**The request**
Starting with the line that contains "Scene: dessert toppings" and stopping after the line that contains "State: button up", output every line exactly as it stands.

==== Data for processing ====

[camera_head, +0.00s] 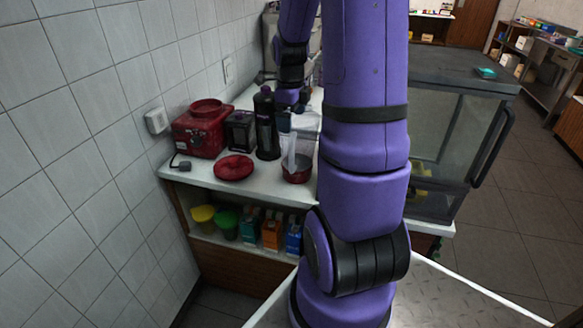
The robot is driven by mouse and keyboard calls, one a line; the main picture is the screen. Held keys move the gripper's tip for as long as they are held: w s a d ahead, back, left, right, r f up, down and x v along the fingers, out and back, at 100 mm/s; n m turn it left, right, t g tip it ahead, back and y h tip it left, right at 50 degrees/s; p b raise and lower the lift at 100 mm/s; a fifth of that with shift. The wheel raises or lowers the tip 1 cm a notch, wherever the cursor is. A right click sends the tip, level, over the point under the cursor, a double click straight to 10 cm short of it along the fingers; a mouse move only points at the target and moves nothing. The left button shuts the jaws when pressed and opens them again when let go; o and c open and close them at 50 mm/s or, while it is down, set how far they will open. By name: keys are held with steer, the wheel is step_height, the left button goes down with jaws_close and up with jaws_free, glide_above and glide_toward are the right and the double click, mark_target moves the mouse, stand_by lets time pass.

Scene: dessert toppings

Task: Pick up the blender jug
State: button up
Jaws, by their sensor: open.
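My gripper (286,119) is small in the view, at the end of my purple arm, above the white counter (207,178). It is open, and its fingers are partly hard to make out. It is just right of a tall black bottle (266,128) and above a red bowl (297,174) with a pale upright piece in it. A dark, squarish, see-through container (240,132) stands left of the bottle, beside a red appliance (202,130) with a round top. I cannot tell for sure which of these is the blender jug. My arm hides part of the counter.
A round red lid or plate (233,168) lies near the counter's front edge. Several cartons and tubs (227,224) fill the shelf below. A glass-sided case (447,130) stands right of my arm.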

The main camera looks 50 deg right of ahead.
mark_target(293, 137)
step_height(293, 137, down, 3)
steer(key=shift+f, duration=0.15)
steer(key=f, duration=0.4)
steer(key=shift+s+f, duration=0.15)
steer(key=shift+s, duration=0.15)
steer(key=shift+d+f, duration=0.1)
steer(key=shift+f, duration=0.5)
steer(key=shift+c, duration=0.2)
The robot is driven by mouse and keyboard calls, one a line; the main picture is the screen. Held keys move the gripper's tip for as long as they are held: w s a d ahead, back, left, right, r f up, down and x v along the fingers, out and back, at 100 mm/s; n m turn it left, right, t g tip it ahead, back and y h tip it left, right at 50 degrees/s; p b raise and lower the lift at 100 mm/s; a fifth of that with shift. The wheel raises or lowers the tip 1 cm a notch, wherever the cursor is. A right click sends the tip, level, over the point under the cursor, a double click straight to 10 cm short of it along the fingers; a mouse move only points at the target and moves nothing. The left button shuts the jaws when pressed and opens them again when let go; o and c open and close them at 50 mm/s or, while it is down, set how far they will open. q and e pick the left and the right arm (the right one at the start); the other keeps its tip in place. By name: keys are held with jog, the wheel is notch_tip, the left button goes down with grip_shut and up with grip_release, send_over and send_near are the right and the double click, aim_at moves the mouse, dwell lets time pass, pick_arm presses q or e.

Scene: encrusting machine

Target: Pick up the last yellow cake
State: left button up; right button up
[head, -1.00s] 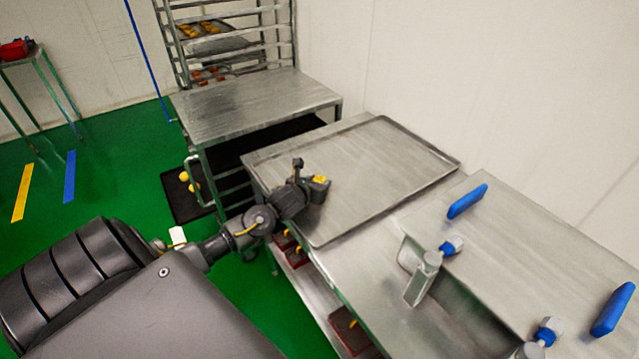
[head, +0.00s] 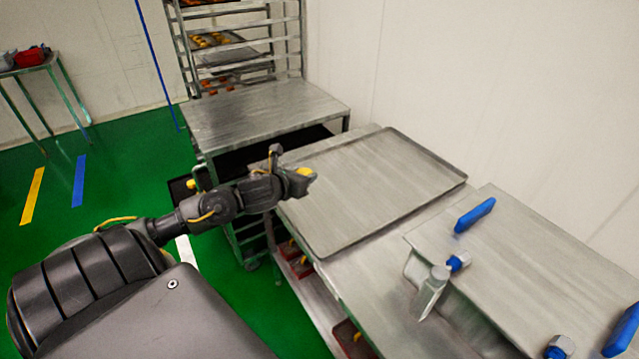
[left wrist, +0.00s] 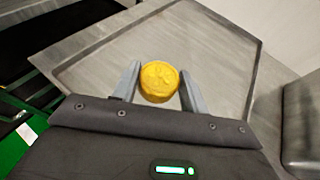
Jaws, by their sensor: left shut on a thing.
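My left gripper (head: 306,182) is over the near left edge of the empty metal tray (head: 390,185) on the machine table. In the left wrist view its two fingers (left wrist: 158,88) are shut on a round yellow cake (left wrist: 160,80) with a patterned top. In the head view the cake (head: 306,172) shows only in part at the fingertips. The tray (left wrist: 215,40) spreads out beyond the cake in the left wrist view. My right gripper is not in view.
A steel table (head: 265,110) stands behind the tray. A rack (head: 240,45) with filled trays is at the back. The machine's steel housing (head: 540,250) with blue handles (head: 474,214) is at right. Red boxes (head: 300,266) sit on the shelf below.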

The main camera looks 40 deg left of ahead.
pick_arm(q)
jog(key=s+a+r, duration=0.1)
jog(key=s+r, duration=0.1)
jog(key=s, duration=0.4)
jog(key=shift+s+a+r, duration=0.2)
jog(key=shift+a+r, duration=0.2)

====
==== Data for processing ====

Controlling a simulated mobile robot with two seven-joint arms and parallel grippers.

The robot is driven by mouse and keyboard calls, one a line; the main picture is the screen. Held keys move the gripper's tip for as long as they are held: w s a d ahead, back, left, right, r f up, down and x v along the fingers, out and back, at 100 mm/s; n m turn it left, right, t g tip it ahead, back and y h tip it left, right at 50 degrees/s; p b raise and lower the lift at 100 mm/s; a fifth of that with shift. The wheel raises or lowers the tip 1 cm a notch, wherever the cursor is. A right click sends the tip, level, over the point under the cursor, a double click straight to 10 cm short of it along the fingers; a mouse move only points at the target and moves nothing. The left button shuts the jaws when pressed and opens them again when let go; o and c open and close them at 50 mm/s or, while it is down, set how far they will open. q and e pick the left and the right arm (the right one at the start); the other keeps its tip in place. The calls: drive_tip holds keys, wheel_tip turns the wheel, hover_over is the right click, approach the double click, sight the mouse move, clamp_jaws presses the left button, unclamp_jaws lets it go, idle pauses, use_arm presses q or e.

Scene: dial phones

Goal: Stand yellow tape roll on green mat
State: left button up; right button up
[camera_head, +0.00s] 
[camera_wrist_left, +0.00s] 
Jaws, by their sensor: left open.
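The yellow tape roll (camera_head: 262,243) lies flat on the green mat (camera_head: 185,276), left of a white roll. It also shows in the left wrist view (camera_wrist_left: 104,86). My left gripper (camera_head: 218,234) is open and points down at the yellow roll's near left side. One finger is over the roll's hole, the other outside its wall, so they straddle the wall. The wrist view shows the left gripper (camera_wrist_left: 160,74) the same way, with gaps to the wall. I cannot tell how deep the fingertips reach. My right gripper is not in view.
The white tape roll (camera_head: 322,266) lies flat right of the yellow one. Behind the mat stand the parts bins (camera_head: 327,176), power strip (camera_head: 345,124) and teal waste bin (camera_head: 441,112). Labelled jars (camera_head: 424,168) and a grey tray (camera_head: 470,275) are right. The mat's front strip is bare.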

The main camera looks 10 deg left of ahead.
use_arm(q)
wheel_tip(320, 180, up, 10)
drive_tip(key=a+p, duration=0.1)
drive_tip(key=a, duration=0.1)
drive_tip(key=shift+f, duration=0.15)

====
==== Data for processing ====

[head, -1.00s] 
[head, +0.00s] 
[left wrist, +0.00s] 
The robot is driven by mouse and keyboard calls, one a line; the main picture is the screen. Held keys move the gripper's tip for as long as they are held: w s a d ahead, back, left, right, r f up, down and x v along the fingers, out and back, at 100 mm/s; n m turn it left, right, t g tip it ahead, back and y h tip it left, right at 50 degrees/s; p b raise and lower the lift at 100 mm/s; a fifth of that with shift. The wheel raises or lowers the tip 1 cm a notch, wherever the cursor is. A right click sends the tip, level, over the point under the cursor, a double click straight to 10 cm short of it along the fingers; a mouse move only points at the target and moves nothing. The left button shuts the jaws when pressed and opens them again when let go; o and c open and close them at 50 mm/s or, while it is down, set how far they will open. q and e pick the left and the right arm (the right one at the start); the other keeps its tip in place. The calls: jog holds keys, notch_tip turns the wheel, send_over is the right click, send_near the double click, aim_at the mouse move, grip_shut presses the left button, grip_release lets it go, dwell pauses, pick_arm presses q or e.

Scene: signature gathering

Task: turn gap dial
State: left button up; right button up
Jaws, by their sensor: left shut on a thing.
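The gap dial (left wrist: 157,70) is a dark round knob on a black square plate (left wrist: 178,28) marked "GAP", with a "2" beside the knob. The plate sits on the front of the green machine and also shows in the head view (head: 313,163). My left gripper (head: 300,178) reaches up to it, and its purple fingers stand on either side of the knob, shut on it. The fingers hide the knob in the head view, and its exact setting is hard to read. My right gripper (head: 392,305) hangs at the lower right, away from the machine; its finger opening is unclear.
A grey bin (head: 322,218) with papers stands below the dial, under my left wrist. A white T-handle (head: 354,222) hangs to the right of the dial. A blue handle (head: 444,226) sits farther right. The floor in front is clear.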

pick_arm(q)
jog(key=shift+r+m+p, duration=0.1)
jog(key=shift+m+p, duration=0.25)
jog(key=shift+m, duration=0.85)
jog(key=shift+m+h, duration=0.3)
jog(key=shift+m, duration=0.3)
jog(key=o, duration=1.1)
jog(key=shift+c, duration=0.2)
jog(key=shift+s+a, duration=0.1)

====

**Output of the exercise**
Scene: dessert toppings

Task: Pick up the blender jug
State: button up

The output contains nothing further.